- _What you will do_: Copy, from the entries below, each line in which the string "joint" appears.

▽

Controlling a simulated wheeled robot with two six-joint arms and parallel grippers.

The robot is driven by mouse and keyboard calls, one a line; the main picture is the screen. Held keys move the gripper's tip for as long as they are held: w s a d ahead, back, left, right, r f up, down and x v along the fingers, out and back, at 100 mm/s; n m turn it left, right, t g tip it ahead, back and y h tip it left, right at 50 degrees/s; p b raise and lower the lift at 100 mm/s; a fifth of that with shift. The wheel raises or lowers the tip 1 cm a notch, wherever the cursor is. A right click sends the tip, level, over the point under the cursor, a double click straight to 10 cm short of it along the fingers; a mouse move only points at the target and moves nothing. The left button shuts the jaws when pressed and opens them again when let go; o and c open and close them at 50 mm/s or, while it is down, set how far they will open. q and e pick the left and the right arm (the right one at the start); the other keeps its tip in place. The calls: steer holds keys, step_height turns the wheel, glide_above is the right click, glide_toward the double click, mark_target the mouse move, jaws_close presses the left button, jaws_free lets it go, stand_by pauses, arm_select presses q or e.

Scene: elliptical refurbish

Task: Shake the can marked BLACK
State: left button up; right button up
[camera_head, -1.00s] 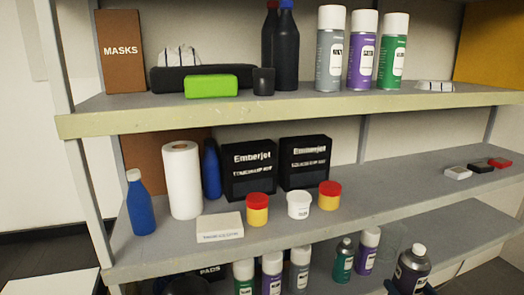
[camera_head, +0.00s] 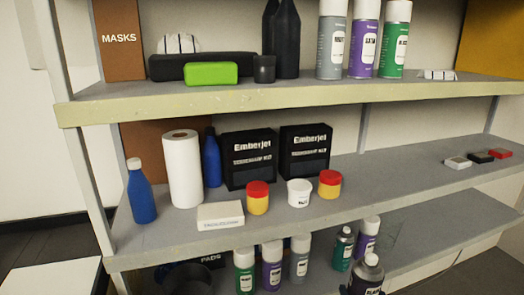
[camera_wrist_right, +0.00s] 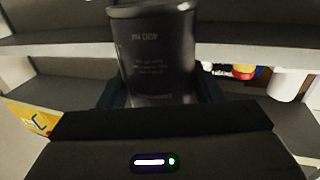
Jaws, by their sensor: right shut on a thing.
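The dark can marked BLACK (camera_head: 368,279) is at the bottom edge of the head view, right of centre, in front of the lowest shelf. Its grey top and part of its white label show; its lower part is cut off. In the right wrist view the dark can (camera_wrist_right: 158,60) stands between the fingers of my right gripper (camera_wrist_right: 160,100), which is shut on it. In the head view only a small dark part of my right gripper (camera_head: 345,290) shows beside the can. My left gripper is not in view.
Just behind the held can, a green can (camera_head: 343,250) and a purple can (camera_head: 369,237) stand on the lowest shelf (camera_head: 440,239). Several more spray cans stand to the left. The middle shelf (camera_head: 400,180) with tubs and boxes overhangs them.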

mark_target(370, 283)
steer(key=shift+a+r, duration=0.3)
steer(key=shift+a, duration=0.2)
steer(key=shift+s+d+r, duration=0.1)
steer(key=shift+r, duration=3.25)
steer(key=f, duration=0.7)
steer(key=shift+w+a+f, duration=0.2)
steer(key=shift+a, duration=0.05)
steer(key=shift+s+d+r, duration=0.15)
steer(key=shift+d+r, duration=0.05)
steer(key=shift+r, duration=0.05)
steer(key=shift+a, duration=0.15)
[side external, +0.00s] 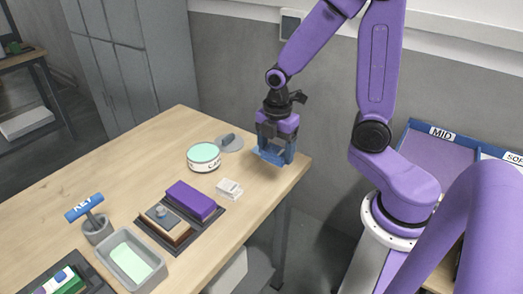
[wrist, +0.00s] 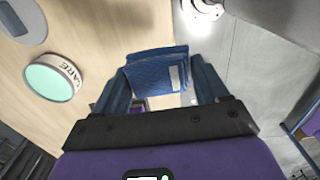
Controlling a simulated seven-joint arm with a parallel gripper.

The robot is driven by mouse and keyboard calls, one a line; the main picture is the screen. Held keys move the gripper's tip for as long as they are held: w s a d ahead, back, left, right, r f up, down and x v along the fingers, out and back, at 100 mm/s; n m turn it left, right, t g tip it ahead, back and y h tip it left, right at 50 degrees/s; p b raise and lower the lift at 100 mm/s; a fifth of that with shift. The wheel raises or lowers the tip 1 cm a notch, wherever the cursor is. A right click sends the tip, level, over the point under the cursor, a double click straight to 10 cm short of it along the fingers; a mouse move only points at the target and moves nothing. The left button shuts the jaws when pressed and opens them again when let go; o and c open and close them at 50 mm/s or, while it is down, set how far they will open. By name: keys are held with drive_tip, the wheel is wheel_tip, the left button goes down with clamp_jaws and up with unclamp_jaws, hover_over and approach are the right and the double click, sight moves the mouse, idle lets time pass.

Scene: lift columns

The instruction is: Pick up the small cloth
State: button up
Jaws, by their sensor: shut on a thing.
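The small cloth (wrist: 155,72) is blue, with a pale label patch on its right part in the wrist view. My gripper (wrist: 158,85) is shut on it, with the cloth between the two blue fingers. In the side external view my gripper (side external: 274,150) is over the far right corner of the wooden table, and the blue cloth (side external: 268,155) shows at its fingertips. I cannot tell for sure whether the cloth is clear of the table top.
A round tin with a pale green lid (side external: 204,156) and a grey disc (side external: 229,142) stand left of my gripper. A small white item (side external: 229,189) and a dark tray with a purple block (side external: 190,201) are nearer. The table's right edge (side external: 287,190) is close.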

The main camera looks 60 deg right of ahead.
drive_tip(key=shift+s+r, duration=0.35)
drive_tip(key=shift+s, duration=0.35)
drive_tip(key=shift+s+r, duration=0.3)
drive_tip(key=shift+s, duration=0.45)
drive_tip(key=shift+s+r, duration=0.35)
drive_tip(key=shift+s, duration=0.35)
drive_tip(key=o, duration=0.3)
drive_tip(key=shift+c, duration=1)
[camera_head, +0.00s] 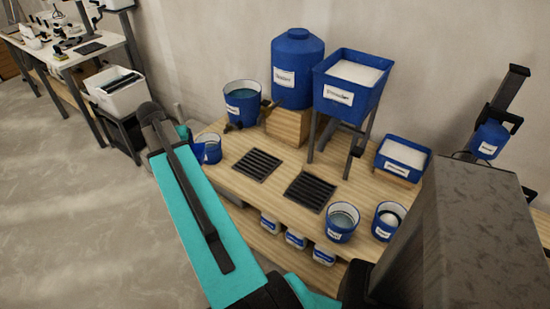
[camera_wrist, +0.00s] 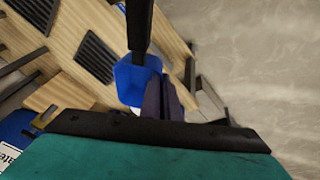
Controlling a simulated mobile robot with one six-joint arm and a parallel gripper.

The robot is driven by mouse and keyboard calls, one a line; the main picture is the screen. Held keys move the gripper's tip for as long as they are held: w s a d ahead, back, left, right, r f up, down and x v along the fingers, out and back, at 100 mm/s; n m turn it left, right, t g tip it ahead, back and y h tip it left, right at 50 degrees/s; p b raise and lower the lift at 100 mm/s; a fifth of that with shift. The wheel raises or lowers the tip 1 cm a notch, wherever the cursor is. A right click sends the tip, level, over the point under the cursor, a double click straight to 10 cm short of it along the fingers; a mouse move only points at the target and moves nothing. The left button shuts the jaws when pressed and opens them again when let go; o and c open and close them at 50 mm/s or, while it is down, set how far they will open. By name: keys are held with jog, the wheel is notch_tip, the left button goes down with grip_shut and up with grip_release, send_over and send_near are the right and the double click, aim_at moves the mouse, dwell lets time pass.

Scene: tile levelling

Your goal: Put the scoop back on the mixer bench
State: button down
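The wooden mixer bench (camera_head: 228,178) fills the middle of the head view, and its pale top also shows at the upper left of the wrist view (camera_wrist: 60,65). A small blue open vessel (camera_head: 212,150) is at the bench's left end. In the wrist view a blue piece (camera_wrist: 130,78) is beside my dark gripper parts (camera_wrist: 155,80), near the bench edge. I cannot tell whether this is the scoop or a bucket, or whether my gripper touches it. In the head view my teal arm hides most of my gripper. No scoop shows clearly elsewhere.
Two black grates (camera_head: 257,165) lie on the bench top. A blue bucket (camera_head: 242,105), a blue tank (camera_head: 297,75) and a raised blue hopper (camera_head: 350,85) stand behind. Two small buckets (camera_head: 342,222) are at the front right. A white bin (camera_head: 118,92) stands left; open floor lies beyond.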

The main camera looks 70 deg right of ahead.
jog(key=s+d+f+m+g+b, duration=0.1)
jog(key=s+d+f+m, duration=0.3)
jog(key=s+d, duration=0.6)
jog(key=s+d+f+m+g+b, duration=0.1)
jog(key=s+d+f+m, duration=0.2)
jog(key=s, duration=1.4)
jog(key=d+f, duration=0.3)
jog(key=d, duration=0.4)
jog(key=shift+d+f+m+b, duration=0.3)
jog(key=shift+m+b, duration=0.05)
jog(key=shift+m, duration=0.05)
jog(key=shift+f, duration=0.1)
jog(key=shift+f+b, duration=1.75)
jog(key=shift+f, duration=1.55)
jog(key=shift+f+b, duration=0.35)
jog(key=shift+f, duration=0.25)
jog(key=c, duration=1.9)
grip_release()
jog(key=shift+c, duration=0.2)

△

- _Solution below_:
Controlling a simulated wheeled robot with two six-joint arms and parallel grippers.
Controlling a simulated seven-joint arm with a parallel gripper.
Controlling a simulated mobile robot with one six-joint arm and a parallel gripper.

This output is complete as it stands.